We shot one weekend a month for almost a year and finished the film. I submitted it to festivals and I didn’t get in anywhere. There was a section of the film that had always bothered me. We had cast one of the roles …. and it wasn’t the right choice.
I was driving up Laurel Canyon on my way to a yoga class … I was feeling a bit low and I thought, I’m just going to see Lily [at a cafe] and get a croissant. While I was there, I see this girl and she looked exactly like an older version of the young character in my film.
We re-shot the framework of the film using her … and submitted it to film festivals and got into the Cleveland International Film Festival, which is an amazing film festival. That kind of kicked us off. We got in the Hollywood Reel Independent Film Festival and won best independent film there.
Q: What was the inspiration behind your latest film, “Gala and Godfrey”?
A: It was a combination of being inspired by my favorite film, which is “Scenes From a Marriage,” and I’ve always been a little bit obsessed with Hugh Grant movies and the movies of the 90s. Like “Four Weddings and a Funeral” and “Love Actually” and “Notting Hill” — I loved those films.
I would like to think that this film is a combination of those ingredients — that it’s both kind of a serious reflection on marriage and divorce and life after that. It has some very darkly comedic moments, as well as just straight-up comedic moments.
I wanted to do something that was a more complex look at relationships, that wasn’t tied up neatly in a bow. You have happily ever after, people meet, they get married and that’s the end of the movie. Usually what happens after is a very different movie.
Q: What is “Gala and Godfrey” about?
A: There’s a scene in “Scenes From a Marriage” where at the end of the movie, it’s this couple that’s been married and is now divorced and you see them meeting up and they’re married to other people but they’re having an affair with each other and that’s the last scene.
I thought to myself, well, what next? What happens after that? That kind of happens midway in my film and then it takes it all the way through these two people breaking apart, coming together and them just sort of growing up and going beyond what that final coming together was.
Q: What inspired your move back to Montana?

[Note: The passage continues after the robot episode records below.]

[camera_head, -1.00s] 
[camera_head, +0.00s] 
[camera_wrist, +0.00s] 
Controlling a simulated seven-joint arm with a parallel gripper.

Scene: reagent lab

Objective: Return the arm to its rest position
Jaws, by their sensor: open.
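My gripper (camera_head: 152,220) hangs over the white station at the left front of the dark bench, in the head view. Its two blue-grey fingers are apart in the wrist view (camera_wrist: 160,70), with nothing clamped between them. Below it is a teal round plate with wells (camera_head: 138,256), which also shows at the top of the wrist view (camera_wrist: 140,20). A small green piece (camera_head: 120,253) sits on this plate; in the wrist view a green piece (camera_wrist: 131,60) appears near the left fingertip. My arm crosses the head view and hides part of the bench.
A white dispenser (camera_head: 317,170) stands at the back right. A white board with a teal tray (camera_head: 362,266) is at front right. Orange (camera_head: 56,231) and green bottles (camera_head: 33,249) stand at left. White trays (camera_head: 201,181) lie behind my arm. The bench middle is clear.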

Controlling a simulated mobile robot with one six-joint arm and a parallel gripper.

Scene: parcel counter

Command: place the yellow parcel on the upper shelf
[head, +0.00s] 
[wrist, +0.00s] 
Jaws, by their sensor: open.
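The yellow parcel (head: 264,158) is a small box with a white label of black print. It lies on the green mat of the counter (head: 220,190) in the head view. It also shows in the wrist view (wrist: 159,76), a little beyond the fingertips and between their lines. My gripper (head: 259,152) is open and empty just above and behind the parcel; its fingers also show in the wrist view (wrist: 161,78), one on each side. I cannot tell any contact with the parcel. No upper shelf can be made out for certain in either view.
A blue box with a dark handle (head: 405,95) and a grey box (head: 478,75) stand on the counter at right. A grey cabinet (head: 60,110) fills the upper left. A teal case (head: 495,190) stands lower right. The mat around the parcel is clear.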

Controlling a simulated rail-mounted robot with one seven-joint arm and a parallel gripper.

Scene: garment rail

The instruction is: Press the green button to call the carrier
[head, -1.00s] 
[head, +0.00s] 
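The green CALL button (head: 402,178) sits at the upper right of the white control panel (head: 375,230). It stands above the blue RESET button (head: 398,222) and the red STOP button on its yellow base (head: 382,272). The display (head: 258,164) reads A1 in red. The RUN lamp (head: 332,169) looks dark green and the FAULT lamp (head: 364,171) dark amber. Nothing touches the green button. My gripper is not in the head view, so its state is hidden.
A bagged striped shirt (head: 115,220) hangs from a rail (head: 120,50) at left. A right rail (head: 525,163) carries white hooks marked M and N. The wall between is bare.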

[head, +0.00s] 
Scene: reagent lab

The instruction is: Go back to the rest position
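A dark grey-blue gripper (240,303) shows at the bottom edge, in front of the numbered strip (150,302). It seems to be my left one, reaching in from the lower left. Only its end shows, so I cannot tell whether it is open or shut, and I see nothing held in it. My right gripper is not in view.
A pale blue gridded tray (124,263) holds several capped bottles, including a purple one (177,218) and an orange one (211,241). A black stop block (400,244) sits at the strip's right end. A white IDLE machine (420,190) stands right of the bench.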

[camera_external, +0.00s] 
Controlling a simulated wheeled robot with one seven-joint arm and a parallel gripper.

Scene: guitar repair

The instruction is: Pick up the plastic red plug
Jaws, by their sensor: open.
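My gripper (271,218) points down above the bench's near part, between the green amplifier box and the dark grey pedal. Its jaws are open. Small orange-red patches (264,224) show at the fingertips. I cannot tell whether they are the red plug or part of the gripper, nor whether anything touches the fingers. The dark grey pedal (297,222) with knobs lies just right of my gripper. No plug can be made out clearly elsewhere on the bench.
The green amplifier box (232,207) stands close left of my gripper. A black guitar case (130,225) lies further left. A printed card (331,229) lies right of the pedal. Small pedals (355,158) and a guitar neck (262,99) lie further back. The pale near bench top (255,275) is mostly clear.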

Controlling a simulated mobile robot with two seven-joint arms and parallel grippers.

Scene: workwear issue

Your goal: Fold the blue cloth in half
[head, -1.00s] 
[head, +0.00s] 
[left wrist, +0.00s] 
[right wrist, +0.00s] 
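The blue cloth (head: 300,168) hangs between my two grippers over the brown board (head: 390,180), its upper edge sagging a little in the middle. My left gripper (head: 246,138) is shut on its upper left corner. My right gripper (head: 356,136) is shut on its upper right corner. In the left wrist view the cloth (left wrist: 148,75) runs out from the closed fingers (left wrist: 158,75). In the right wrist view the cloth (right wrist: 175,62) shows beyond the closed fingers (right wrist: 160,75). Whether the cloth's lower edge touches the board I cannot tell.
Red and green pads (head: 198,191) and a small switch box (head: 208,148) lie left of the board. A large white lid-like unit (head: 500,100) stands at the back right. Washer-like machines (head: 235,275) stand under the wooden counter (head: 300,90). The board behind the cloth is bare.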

A: I realized that all these film festivals were coming up and I have a daughter and I just didn’t know how I was going to balance life and everything so we moved home with my mom so I could go on the film festival circuit, so that she could get a little help from me because she’s in her 80s now, and my daughter can have a little Montana experience.
And my boyfriend had passed away from complications from leukemia. Life is like that — you have beautiful things happening at the same time that painful things happen. It seemed time to go home, time to regroup.
Q: How has growing up in Montana influenced you?
A: I think growing up in Montana for me, there were two things: there was a lot of boredom, and a lot of spending time in nature and reflection. In those moments, I made up stories in my head. I also think that there’s something about being a Montanan that we have … we’re very independent-minded, we like to do things our way and I think thats a great ingredient for a director is being OK with having individual vision.
Montana has this DIY mentality that’s sort of inherently perfect for independent filmmaking.
Q: What are the challenges of being a female director in a male-dominated industry?
A: Only 3.3 percent of the films scheduled for release this year by a major studio are directed by women. Even though there have been many female-directed films that were massively successful — “Mama Mia” (Phylida Lloyd), “Twilight” (Catherine Hardwicke), “50 Shades of Gray” (Sam Taylor-Johnson), “Frozen” (Jennifer Lee), “Pitch Perfect 2” (Elizabeth Banks) and, of course, “Wonder Woman” (Patty Jenkins) to name just a handful — the needle hasn’t moved much, in fact it’s gone backwards.
You’ll hear that women don’t have the experience for the big tent pole films, but then you don’t see women making the jump from small indies to big features with the same regularity the guys do.
For example Marc Webb went from “500 Days of Summer” to “Spider-Man” and Colin Trevorrow did “Safety Not Guaranteed” and then got “Jurassic World.”
I was struck by a story that emerged from the ACLU study —apparently a television executive told an agent who was submitting her female client to direct an episode, that “they’d tried hiring a women director before and it didn’t work out.” Imagine someone saying ‘we hired a white male director once and it didn’t work out’. Makes me giggle.
Whereas women in power could be labeled ‘bossy and difficult’ their male counterparts exhibiting the same behaviors might be considered ‘decisive and passionate’.
I’m sure we are all guilty of these sort of judgments. So it’s tricky. All you can do is keep doing what you’re doing and hope that the story and your passion for the story will attract the elements needed to get the film made.
Q: What are you working on next?
A: Right now I have a writing job that I’m doing. I’m adapting a book called “Searching for Hassan” … about an American family living in Iran just before the Shah was deposed and they go back to Iran recently to look for their houseman, the man and his family who looked after them while they were being raised in Iran. It’s a beautiful story, so great. I’m in deep with that right now.
My next directorial gig is a film about students in Prague in 1994 …. we’ll be doing location scouts this summer in Prague and Belgium and Sweden looking at locations and hopefully be shooting by October. It’s super exciting, I love this script. It’s all kids in their 20s trying to figure out who they are and who they want to be.